But he had been in the mountain for the express purpose of receiving a specification for the building of the tabernacle; how conies it, then, that we read of the tabernacle before it was built? We have been expecting the erection of this glorious edifice, and, behold, in the very agony of our expectation, we read that “Moses took the tabernacle, and pitched it without the camp, afar off from the camp, and called it the Tabernacle of the congregation.” This was a temporary tabernacle. Probably it was the tent which belonged exclusively to Moses himself, and in the urgency of his sacred passion, he anticipated the building of the edifice which had been sketched to him in the mount, and extemporised an altar. There is no mystery about this. We are forced by sadness and painful surprises into new postures of supplication and new eloquence of intercession. Moses was preeminently the man to do this very thing. Now and again, though known as the meekest of men, there flamed up out of him a hidden fire, that burned and showed him to be just the man to see the flaming bush where he learned his first lesson of leadership and saw what was truly his first revelation of the God of the living. A lesson lies here. Moses will not wait for the consecration of Aaron: he himself becomes priest before God on behalf of the people, and pours out his soul in passionate intercession. He was priest before the anointed one; he built a tabernacle of his own, before he had time to erect the specified structure. These are the actions of a burning life, the eccentricities and exaggerations of men who cannot proceed by cold rule and adapt themselves to intricate, pedantic, and slow-moving mechanism.

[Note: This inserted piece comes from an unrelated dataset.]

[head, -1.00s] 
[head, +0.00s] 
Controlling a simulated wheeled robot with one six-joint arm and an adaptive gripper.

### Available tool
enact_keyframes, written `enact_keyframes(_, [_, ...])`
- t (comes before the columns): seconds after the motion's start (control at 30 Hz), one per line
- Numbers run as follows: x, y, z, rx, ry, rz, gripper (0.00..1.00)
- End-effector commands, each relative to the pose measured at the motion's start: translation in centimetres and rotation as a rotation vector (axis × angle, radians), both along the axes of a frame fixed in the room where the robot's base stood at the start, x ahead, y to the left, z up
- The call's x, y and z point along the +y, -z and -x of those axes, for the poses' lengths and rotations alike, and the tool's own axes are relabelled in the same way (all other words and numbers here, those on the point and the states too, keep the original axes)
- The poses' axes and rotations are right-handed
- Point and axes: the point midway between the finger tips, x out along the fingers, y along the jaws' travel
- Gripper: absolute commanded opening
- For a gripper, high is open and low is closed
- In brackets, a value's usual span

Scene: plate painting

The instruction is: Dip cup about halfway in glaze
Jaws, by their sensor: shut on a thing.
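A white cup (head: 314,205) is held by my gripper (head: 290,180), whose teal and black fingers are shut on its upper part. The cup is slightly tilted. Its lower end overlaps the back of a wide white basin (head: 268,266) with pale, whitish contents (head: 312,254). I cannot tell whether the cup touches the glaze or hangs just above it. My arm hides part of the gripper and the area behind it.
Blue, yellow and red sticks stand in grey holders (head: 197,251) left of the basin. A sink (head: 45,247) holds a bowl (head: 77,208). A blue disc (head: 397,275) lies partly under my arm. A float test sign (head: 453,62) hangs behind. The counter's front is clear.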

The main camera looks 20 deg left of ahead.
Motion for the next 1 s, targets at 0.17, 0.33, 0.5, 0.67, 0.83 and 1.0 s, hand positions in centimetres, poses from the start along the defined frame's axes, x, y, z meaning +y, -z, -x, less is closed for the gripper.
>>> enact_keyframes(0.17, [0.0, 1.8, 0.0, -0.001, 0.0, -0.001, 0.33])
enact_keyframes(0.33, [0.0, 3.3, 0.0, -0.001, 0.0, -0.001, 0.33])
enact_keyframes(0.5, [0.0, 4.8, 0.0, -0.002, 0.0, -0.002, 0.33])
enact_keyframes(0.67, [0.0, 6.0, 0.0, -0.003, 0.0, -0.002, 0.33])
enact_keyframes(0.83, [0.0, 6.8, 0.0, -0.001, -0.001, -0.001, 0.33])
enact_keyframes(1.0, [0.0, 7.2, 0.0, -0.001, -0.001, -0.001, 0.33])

In this high temper he utters the boldest prayer ever uttered up to that time by human lips:

“I beseech thee, shew me thy glory” ( Exo 33:18 ).

“And it came to pass, when Moses came down from Mount Sinai” [the second time], “with the two tables of testimony in Moses’ hand, when he came down from the mount, that Moses wist not that the skin of his face shone while he talked with him” ( Exo 34:29 ).

What do we know about our best selves? Men have qualities of which they are not cognisant. We may be nearer heaven than we suppose. We may be nearer God than we fully realise. Sometimes there may be between us and him but a thin film, less than a vail in thickness. We know not where sometimes we stand.

Then Moses, returning, delivered the instructions to the people. He told them what God told him; and the people, having heard what Moses communicated to them, “did according to all that the Lord commanded.” For the time being they were converted. Their conversion was not a momentary and final act. They went through a kind of process of conversion one conversion succeeding another, repentance following upon sin with quickness and certainty.

This is the historical position in which we now stand what are its sacred and eternal lessons? Do we not see how God’s purposes are thwarted and deferred by human perversity? God’s purpose was far advanced in the cloud, but the people at the foot of the mountain could not wait. At the very time when God had determined upon the election and consecration of Aaron to the priesthood Aaron was spending his time in moulding and chiselling the golden calf. Time is thus wasted. Just as the revelation was about to appear, the radiant cloud was turned aside by the wickedness of the idolatrous mob at the base of the hill. We do not know how often God has just been on the threshold, coming into the house, and has been affrighted by the overhearing of some idolatrous or blasphemous noise. We might have been crowned fifty years ago, but just as the coronation was about to take place, we were discovered in the manufacture of an idol. Your sins have kept good things from you.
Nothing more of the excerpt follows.